The second part of the process requires analyzing competitive battles to see which firms are likely to emerge triumphant. There are two components to this analysis. The first is taking the tale of the tape, to identify each combatant’s strengths, weaknesses and blindspots. Taking the tale of the tape involves evaluating a company’s resources (what it has), processes (the way it does its business), and values (decision rules that determine how resources get allocated). Most of the analysis should focus on processes, which determine what a company can and cannot do, and values, which determine what a company will and will not want to do. Next, look for the company that has the sword and shield of asymmetries on its side. In other words, look for the company that is doing what its opponent has neither the skills nor the motivation to do.
The third component of the process looks at important strategic choices that can help to determine ultimate winners and losers. When evaluating entrants, start by looking to see if the company is following a preparation regimen that facilitates it finding the disruptive path. To do this, check the management team’s schools of experience, verify that the company is encouraging emergent forces, and confirm that the company’s investors will allow it to follow a disruptive path.

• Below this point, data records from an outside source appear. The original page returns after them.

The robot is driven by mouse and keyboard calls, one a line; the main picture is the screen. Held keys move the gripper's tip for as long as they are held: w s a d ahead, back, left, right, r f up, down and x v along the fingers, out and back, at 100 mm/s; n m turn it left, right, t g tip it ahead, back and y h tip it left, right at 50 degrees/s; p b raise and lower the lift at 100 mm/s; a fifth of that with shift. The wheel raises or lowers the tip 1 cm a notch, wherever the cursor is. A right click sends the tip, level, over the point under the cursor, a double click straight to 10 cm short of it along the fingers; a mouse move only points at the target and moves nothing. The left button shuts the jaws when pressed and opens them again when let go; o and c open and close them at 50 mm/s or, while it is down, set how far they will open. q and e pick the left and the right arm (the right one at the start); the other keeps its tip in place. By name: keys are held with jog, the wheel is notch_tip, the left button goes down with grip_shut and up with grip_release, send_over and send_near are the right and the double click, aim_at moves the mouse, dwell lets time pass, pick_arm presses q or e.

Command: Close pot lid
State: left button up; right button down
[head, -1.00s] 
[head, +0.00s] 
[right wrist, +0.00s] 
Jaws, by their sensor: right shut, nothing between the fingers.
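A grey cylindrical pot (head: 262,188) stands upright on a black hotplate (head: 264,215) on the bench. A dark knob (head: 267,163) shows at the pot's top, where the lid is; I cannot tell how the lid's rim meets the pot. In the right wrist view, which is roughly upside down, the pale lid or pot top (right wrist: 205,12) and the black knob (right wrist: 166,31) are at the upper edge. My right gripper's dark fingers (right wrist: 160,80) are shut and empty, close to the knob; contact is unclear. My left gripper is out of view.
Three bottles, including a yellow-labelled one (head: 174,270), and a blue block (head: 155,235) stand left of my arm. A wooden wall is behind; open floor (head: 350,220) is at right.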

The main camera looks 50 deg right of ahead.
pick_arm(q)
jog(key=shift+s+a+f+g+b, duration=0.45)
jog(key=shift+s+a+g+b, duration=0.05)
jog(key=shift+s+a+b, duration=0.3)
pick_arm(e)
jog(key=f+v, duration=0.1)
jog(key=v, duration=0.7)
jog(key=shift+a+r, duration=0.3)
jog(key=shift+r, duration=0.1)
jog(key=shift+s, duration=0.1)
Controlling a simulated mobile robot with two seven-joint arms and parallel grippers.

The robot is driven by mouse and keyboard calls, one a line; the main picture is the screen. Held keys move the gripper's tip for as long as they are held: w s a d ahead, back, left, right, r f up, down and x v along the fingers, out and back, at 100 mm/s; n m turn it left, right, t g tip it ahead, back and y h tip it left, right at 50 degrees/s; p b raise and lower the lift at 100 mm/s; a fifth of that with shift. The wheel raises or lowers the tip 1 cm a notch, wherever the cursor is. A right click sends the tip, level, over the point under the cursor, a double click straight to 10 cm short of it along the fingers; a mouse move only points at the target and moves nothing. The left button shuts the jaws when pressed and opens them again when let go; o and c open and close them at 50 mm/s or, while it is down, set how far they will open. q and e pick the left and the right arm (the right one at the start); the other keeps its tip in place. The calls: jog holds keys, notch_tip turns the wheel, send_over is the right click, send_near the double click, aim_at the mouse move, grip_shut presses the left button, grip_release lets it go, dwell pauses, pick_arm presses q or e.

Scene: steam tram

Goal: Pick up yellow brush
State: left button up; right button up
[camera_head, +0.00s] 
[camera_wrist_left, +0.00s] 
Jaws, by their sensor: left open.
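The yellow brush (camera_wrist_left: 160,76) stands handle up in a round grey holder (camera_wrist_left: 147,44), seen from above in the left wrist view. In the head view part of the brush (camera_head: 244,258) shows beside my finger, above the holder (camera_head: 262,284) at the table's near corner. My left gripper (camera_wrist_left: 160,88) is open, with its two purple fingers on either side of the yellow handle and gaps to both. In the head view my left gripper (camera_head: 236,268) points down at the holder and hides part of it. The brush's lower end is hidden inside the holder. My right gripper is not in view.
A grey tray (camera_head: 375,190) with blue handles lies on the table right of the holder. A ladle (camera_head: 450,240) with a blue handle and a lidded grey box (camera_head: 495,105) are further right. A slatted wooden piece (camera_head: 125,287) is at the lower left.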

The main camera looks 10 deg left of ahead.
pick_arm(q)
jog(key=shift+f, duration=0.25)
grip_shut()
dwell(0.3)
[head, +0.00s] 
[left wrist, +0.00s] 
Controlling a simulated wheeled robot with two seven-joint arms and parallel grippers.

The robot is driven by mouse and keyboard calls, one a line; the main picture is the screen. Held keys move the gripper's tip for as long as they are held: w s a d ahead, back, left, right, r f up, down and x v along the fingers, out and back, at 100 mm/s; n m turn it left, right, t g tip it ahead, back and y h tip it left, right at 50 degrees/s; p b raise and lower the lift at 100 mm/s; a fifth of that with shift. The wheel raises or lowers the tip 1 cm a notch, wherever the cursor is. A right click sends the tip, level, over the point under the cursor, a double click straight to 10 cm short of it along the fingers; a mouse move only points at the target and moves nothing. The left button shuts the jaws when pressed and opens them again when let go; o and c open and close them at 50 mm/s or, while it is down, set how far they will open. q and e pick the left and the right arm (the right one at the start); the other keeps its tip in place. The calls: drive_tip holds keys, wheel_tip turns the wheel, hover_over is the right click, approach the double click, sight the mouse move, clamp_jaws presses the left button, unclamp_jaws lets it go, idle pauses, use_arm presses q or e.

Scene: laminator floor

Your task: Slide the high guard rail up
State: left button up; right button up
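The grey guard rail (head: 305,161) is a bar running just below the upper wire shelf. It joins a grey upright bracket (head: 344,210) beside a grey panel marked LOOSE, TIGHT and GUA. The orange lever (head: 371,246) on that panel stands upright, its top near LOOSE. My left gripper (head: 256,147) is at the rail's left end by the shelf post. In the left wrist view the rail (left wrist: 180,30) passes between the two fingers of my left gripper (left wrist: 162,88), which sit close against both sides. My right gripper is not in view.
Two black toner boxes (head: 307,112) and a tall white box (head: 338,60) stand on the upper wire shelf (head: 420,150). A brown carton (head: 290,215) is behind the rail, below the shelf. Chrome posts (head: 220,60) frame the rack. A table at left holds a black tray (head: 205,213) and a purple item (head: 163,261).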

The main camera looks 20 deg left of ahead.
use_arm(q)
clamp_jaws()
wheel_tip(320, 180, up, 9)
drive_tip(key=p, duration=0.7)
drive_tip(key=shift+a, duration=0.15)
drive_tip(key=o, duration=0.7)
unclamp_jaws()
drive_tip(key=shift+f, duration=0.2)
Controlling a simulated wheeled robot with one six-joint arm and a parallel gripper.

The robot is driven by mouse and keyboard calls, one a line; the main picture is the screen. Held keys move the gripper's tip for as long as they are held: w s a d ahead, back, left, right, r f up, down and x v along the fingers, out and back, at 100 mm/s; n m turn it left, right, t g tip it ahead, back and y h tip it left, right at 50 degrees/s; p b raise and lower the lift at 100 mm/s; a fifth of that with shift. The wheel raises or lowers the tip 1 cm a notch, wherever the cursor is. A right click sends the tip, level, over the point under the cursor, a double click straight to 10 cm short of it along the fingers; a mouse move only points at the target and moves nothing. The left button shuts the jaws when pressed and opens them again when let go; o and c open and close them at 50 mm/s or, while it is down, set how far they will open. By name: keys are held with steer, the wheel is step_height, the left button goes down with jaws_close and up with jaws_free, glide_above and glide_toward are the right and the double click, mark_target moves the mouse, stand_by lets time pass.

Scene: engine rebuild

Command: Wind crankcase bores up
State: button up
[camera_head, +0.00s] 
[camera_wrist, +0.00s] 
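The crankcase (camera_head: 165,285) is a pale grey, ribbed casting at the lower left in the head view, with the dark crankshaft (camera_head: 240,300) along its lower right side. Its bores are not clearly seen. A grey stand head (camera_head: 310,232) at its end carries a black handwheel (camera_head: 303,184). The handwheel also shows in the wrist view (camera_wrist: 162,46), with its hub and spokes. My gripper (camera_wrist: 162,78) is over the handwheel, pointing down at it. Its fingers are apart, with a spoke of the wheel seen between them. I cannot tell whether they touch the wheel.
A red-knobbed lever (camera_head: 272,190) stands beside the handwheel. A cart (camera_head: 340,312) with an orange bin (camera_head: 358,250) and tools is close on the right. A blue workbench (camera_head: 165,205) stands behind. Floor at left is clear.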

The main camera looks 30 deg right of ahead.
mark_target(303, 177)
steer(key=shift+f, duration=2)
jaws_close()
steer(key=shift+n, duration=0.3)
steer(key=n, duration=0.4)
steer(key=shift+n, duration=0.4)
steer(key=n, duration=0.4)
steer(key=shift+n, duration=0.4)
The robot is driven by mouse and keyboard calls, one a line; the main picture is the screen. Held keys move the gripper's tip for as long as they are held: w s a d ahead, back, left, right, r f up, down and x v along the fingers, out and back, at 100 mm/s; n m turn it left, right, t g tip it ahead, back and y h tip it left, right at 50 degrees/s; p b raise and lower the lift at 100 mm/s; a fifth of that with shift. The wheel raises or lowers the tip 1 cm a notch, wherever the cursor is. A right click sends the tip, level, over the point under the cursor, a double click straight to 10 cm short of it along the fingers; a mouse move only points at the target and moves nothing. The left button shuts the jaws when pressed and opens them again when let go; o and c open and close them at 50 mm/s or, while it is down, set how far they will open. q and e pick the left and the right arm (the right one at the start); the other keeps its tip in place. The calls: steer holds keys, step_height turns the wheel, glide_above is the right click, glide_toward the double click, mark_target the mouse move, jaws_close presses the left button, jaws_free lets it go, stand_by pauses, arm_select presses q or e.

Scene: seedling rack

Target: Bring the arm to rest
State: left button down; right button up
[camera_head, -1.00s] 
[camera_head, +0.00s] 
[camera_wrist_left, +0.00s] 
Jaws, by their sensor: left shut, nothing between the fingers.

Next, check to see how entrants are choosing value network participants such as suppliers, distributors, and ancillary partners. Entrants residing in freestanding value networks that do not interact with incumbents have the greatest chance of driving industry change; entrants locating themselves within an established value network create the possibility of incumbent co-option.
Finally, look to see if incumbents have earned their disruptive black belts by developing the capability to capitalize on disruptive trends. Incumbents that have nurtured this capability could respond to a disruptive threat by setting up a separate organization or use an established process to parry the disruptive attacker.